■ Collected data:
────

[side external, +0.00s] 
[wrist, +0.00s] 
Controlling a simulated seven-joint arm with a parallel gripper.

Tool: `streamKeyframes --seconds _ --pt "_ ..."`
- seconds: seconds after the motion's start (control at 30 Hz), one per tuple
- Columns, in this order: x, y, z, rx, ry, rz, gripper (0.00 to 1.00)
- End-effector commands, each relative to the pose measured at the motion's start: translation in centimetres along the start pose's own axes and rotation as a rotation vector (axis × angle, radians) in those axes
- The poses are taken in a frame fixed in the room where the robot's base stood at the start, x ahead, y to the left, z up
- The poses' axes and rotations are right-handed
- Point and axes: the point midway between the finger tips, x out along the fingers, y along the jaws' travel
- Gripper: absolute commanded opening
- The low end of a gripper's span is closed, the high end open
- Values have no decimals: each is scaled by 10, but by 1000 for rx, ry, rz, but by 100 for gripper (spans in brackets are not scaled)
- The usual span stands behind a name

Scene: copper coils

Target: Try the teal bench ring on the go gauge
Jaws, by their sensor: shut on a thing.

────

Copy every line verbatim.

■ Task response:
[side external, +0.00s] 
[wrist, +0.00s] 
Controlling a simulated seven-joint arm with a parallel gripper.

Tool: `streamKeyframes --seconds _ --pt "_ ..."`
- seconds: seconds after the motion's start (control at 30 Hz), one per tuple
- Columns, in this order: x, y, z, rx, ry, rz, gripper (0.00 to 1.00)
- End-effector commands, each relative to the pose measured at the motion's start: translation in centimetres along the start pose's own axes and rotation as a rotation vector (axis × angle, radians) in those axes
- The poses are taken in a frame fixed in the room where the robot's base stood at the start, x ahead, y to the left, z up
- The poses' axes and rotations are right-handed
- Point and axes: the point midway between the finger tips, x out along the fingers, y along the jaws' travel
- Gripper: absolute commanded opening
- The low end of a gripper's span is closed, the high end open
- Values have no decimals: each is scaled by 10, but by 1000 for rx, ry, rz, but by 100 for gripper (spans in brackets are not scaled)
- The usual span stands behind a name

Scene: copper coils

Target: Try the teal bench ring on the go gauge
Jaws, by their sensor: shut on a thing.

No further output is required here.